[Stated goal] Among the entries below, find the lines with "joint" and copy them.

[Records supplied]
◇ ◇ ◇ ◇ ◇ ◇ ◇

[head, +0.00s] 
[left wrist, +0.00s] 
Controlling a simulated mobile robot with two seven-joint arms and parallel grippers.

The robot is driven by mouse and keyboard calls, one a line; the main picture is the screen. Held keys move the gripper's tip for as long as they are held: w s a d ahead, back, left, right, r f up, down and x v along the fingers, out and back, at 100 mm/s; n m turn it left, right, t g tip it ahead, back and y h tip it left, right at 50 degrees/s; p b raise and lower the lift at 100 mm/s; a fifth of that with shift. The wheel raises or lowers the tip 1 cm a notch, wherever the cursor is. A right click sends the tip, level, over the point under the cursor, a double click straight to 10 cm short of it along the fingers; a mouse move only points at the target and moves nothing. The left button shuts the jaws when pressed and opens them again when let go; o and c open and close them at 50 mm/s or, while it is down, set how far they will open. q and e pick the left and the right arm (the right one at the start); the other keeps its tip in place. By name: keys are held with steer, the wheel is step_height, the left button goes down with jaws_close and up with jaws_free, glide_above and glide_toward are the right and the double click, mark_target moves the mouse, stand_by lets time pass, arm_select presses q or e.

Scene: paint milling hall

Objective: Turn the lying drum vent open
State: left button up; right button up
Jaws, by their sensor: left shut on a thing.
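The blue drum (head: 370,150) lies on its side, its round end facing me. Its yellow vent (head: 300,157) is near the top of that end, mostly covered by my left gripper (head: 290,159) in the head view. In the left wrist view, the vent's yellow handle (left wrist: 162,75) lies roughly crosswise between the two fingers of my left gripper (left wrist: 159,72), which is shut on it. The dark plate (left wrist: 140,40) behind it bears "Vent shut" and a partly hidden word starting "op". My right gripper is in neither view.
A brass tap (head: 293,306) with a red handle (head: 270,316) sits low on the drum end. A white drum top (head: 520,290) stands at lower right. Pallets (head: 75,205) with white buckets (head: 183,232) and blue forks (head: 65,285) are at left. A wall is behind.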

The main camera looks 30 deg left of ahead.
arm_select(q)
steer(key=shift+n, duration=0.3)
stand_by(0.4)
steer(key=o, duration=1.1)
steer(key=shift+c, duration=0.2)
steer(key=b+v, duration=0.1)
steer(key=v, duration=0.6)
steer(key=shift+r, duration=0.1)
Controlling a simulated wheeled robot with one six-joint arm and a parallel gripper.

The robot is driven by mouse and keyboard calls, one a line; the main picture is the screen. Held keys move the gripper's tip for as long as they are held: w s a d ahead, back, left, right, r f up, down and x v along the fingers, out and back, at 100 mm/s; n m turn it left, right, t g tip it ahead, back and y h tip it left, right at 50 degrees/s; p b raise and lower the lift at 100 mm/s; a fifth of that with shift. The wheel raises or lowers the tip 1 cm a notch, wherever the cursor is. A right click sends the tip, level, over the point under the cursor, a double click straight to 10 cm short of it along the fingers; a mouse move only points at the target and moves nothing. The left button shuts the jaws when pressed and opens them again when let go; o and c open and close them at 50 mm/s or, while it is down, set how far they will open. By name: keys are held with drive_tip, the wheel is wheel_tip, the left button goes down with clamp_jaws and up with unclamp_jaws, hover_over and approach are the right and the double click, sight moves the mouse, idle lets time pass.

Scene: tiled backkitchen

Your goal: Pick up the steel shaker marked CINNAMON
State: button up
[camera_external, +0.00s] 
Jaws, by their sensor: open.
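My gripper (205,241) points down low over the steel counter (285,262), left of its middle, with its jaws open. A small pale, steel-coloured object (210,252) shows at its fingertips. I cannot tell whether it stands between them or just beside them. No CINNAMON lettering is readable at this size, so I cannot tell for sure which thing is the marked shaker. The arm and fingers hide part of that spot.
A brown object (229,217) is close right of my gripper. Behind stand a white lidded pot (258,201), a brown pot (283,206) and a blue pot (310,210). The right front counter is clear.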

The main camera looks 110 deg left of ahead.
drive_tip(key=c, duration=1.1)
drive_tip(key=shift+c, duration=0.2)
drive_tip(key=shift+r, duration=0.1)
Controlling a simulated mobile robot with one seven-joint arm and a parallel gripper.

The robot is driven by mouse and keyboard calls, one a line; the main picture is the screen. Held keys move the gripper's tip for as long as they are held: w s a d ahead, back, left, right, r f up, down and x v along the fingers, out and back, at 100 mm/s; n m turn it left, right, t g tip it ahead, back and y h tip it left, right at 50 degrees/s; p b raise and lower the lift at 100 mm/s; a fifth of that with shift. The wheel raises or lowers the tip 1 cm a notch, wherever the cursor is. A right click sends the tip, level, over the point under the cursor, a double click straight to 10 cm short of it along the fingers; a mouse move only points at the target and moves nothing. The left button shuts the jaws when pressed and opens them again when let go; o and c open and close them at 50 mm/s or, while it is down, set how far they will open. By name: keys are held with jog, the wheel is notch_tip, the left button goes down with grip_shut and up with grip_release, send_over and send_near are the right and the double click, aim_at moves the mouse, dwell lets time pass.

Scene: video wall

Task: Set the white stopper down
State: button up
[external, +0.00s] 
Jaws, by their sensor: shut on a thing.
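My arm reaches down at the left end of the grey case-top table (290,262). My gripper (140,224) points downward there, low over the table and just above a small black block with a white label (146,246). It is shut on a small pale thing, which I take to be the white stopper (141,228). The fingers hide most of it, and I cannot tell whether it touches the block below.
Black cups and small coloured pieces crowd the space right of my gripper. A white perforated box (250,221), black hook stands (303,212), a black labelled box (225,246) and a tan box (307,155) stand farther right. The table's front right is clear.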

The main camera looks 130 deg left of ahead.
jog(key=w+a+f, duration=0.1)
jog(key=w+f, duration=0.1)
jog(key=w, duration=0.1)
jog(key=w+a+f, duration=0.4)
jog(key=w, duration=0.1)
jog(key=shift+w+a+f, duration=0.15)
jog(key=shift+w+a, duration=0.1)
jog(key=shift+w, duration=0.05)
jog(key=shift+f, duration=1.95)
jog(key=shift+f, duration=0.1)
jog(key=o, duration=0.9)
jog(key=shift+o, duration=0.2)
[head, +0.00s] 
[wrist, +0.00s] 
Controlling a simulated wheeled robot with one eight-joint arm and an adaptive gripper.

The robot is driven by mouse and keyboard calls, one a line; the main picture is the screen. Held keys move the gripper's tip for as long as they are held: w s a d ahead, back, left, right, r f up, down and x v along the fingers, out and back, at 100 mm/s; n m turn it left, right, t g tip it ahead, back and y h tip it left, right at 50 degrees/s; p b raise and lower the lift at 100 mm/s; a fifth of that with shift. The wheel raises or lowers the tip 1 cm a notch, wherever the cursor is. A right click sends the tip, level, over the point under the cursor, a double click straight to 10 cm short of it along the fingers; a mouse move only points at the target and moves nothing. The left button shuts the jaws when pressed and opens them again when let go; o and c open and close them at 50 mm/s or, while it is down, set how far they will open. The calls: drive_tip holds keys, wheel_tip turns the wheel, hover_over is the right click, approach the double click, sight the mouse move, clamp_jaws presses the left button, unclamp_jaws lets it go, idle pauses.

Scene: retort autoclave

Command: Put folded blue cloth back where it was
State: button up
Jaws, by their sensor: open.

◇ ◇ ◇ ◇ ◇ ◇ ◇

[Answer for the task]
Controlling a simulated mobile robot with two seven-joint arms and parallel grippers.
Controlling a simulated wheeled robot with one six-joint arm and a parallel gripper.
Controlling a simulated mobile robot with one seven-joint arm and a parallel gripper.
Controlling a simulated wheeled robot with one eight-joint arm and an adaptive gripper.

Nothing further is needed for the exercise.